### Task description:
Set down exactly the lines running from the line with "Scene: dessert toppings" to the end of the listing below, both ends included.

### Dataset section:
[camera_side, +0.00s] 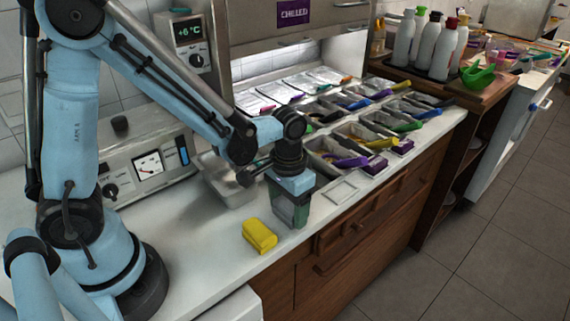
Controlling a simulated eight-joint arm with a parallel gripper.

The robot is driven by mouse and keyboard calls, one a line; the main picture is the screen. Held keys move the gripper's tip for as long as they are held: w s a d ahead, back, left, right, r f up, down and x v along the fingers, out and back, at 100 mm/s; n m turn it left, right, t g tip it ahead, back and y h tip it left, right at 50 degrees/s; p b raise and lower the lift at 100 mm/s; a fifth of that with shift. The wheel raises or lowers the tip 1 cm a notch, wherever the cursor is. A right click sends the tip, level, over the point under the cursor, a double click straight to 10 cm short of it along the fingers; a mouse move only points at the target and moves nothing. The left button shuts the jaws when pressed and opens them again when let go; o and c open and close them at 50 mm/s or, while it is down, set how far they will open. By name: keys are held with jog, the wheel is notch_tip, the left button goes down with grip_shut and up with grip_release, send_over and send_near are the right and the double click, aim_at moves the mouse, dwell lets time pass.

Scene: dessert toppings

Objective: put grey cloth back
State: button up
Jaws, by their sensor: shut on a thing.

### Task answer:
Scene: dessert toppings

Objective: put grey cloth back
State: button up
Jaws, by their sensor: shut on a thing.

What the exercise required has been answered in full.